++++ Given material

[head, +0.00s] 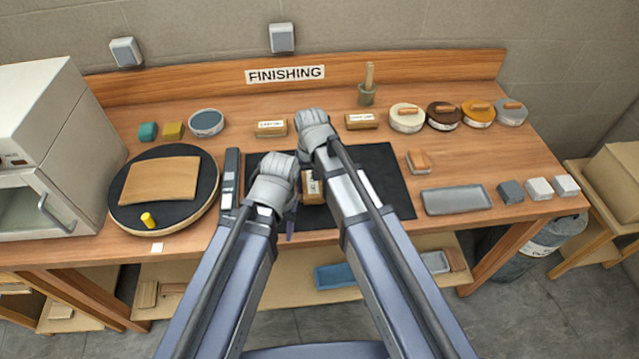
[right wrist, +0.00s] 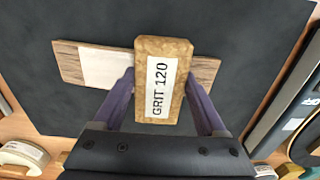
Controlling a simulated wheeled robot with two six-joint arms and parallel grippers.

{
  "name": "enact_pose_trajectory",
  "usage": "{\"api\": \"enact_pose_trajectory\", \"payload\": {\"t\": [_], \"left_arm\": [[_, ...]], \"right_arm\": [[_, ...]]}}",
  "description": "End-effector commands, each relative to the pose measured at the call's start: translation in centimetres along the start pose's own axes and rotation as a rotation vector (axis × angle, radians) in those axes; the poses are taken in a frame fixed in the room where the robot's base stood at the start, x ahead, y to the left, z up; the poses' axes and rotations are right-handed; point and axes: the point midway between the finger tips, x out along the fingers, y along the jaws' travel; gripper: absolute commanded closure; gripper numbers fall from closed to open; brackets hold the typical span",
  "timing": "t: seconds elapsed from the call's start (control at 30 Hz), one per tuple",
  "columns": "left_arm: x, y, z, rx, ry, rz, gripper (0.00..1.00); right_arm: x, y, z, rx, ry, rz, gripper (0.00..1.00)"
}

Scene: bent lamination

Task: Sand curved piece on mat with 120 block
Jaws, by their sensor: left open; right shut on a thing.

++++++++

**Challenge:** Output exactly the lines above, from the one holding "seconds elapsed from" through the end of the data, including the first and last.

**Reply:**
  "timing": "t: seconds elapsed from the call's start (control at 30 Hz), one per tuple",
  "columns": "left_arm: x, y, z, rx, ry, rz, gripper (0.00..1.00); right_arm: x, y, z, rx, ry, rz, gripper (0.00..1.00)"
}

Scene: bent lamination

Task: Sand curved piece on mat with 120 block
Jaws, by their sensor: left open; right shut on a thing.

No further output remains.